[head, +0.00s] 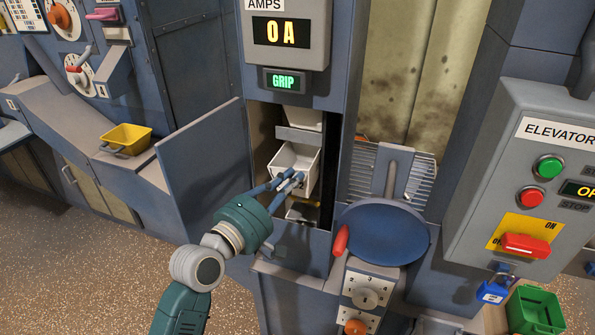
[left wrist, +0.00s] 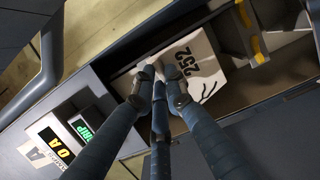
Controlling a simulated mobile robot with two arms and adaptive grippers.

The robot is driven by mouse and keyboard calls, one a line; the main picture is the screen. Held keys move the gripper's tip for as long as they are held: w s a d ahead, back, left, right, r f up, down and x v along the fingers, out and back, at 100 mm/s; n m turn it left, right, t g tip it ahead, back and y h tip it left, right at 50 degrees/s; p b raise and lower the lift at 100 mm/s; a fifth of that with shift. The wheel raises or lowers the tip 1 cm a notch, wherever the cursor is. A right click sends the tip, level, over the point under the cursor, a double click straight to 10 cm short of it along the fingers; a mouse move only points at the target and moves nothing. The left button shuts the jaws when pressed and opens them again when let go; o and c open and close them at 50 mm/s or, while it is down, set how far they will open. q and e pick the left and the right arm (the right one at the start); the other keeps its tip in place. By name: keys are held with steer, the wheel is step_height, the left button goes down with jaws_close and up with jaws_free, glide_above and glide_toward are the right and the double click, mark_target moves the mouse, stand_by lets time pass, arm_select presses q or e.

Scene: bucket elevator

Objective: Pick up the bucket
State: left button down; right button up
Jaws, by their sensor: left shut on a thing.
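A white bucket (head: 297,158) sits in the open hatch of the blue elevator casing. In the left wrist view the white bucket (left wrist: 215,62) carries a dark number that looks like 252. My left gripper (head: 298,178) reaches into the hatch from the left. Its blue fingers are shut on the bucket's near side, and in the left wrist view the fingertips (left wrist: 160,80) are close together at the bucket's edge. The fingers hide part of the bucket's front. My right gripper is in neither view.
The open hatch door (head: 205,165) stands left of the opening. A lit GRIP sign (head: 285,81) and a 0 A display (head: 281,32) are above. A blue round plate (head: 382,234) is at the right. A yellow scoop (head: 127,138) and a green bin (head: 535,310) stand farther out.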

**Goal**: Look back at the data above. Transcribe exactly the lines starting at the line that contains "Objective: Pick up the bucket" and ending at the line that contains "State: left button down; right button up".

**Full solution**:
Objective: Pick up the bucket
State: left button down; right button up

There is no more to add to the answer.